┌──

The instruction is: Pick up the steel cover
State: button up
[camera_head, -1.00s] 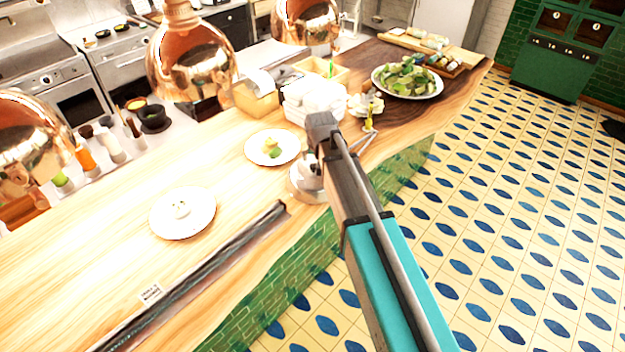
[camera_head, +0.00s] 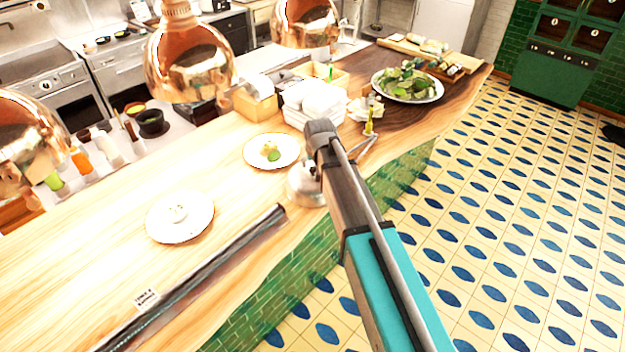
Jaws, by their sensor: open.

└──

Your instructions: Reproduce the material word for word. Any pictures should be left out of the copy.

Exercise output:
The instruction is: Pick up the steel cover
State: button up
[camera_head, -1.00s] 
[camera_head, +0.00s] 
Jaws, by their sensor: open.

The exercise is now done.